I'd expect that it solves for for x[i] and n. However, I get the following error message:

"Error in fn(par, ...) : argument "n" is missing, with no default"

Edit: Formatting


Solution

  • There are two ways of solving your problem.

    The first uses nleqslv for solving a system of 50 equations with 50 variables: x[1] to x[49] and n. The function to be solved by nleqslv must return a vector containing 50 elements; the system of equations must be square.
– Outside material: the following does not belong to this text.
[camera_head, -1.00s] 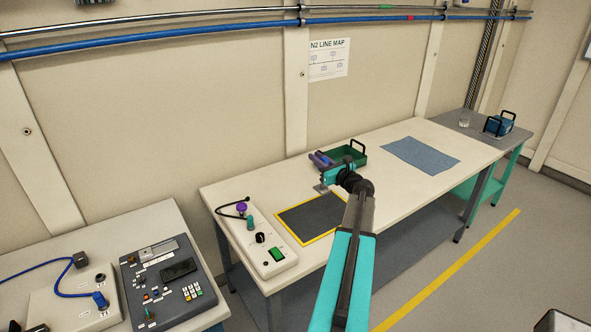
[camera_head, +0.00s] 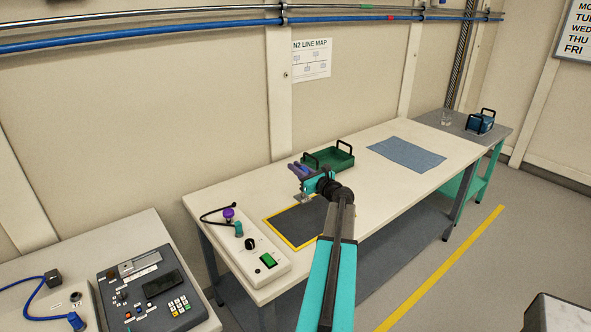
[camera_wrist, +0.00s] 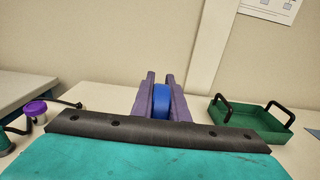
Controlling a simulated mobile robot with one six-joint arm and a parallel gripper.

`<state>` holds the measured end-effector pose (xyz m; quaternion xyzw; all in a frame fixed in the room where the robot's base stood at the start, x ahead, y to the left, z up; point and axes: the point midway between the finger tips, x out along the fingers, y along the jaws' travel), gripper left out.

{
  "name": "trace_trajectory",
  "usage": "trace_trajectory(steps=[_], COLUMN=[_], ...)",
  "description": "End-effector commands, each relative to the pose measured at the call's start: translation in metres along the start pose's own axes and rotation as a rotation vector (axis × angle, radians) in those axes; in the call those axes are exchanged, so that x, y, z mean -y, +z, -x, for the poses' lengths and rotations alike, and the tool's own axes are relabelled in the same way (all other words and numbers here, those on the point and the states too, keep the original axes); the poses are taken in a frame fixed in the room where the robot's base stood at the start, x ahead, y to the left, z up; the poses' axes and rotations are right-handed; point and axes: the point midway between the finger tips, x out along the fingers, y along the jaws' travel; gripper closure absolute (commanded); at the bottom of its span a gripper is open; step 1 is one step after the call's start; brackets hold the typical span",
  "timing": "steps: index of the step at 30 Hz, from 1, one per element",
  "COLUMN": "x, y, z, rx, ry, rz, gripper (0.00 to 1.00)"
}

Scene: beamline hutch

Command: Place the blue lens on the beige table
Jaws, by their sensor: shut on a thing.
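The blue lens (camera_wrist: 161,100) is a round blue disc standing on edge between the purple fingers in the wrist view. My gripper (camera_wrist: 160,95) is shut on it; it also shows in the head view (camera_head: 298,170), where the lens cannot be made out. The beige table (camera_head: 385,190) is the long pale-topped table along the wall. My gripper is over this table, left of the green tray and near the far edge of the dark mat. How high it is above the top is hard to tell.
On the beige table are a green tray (camera_head: 335,165) with black handles, a yellow-edged dark mat (camera_head: 297,222), a blue cloth (camera_head: 407,153) and a control box (camera_head: 248,254). A blue box (camera_head: 480,125) and a glass (camera_head: 446,118) stand beyond. Bare tabletop lies between cloth and mat.

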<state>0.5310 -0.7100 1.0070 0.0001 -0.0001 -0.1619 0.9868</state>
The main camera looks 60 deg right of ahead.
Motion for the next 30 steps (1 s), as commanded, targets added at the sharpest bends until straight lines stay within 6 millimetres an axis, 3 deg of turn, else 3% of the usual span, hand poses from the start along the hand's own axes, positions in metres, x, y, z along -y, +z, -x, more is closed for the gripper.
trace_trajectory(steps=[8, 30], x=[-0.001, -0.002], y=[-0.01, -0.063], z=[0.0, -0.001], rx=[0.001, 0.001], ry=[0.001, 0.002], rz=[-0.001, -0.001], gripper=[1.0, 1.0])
    The second simplifies your problem to a single equation in n.

    First solution:

    library(nleqslv)
    fn <- function(z,y) {
    
        x <- z[1:49]
        n <- z[50]
    
        f <- numeric(50)
    
        for( k in 1:49 ) f[k] <- log(x[k],y[k]) - n
        f[50] <- sum(x) - 1
        f
    }
    

    Generate some values for y and starting values for x and n and try to solve

    y <- rep(2,49)
    guess <- c( rep(.5,49), 1)
    
    res <- nleqslv(guess,fn,y=y)
    res
    

    Check result:

    # this should sum to 1
    sum(res$x[1:49])
    # value of n
    res$x[50]
    

    Second solution:

    Make use of the fact that log(a,b) = n implies a <- b^n. So log(x[k],y[k])=n is equivalent to x[k]=y[k]^n. So the x[1:49] can be computed immediately. We only need to determine n from the restriction that the elements of x sum to 1. This implies a simple function

    f2 <- function(n,y) {
        x <- y^n  # gives values for x
        sum(x) - 1
    }
    

    And now use uniroot like this assuming that the values for n will lie between -10 and 10 and that the signs of f2 at the endpoints have opposite sign.

    uniroot(f2,c(-10,10), y=y)
    

    You can run this code as given and check that nleqslv and uniroot give the same result for n.

    Whether this will work for your data is up to you find out.